Each PNG has 4 charts: wall-clock time, throughput, P50 latency, P99 latency, all plotted against thread count.

Running the definitive experiment

# Step 1: Create tables (once)
python examples/profile_column_tags.py --columns 1 --tags 1 --threads 1 --iterations 1 --validate

# Step 2: Run info_schema reads across thread counts
# Stop early if latency is already unacceptable
for n in 1 2 4 8 16 32 64; do
  python examples/profile_read_then_write_tags.py --threads $n --iterations 3
done

# Step 3: Run direct ALTERs across thread counts
for n in 1 2 4 8 16 32 64; do
  python examples/profile_column_tags.py --columns 100 --tags 9 --threads $n --iterations 3 --skip-setup
done

# Step 4: Generate charts
python examples/plot_comparison.py

Connector instrumentation

The scripts capture retry behavior via [PROFILE] log lines added to the connector:

  • src/databricks/sql/backend/thrift_backend.py — logs per-attempt timing, success, statement IDs, and retry sleeps in make_request()
  • src/databricks/sql/auth/retry.py — logs urllib3-level retry decisions (should_retry) and sleep durations with HTTP status codes, Thrift method names, and SQL text

These are written to *_retries.log files alongside each report.

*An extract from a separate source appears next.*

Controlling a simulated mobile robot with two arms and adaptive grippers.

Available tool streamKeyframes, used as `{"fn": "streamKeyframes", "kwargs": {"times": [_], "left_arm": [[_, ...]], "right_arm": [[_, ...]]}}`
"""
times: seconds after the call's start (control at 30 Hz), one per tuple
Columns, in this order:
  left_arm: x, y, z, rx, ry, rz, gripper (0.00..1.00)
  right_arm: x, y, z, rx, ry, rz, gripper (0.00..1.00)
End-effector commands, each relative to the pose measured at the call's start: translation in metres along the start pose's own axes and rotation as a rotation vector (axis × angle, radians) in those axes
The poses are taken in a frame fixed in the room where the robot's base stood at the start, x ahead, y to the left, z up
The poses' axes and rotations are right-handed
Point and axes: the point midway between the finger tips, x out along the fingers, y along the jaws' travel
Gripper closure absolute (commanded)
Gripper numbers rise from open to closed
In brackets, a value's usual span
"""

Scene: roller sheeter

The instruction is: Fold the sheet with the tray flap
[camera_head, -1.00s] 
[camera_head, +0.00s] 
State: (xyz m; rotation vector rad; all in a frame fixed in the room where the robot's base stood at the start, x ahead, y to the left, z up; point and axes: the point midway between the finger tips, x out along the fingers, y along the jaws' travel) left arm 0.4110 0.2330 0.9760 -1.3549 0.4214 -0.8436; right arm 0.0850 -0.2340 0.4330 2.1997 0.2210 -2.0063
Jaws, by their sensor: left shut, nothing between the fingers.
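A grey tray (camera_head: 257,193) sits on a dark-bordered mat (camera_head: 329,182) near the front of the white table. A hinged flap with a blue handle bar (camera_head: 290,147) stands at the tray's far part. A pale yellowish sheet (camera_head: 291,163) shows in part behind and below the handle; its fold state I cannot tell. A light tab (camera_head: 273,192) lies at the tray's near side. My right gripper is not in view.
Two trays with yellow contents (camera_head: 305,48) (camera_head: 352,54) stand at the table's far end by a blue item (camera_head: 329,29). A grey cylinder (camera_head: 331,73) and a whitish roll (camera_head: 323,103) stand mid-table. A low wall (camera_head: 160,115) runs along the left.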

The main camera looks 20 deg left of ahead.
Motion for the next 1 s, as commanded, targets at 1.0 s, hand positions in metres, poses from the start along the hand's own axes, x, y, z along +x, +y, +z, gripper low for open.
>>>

Use grep "[PROFILE]" to filter.

Output structure

Each script run produces three files:

  • *_report.md — Markdown report with latency percentiles, throughput, error analysis, retry analysis
  • *_data.jsonl — Raw per-operation data (one JSON line per ALTER or SELECT)
  • *_retries.log — Full connector debug logs with [PROFILE] instrumentation

Key finding

On Azure workspaces, system.information_schema.column_tags queries can take 60-110 seconds under concurrency due to server-side queuing (visible as repeated GetOperationStatus polling in logs). Direct ALTER SET TAGS consistently completes in ~500ms regardless of concurrency. The information_schema read alone is slower than performing all the writes it was meant to optimize.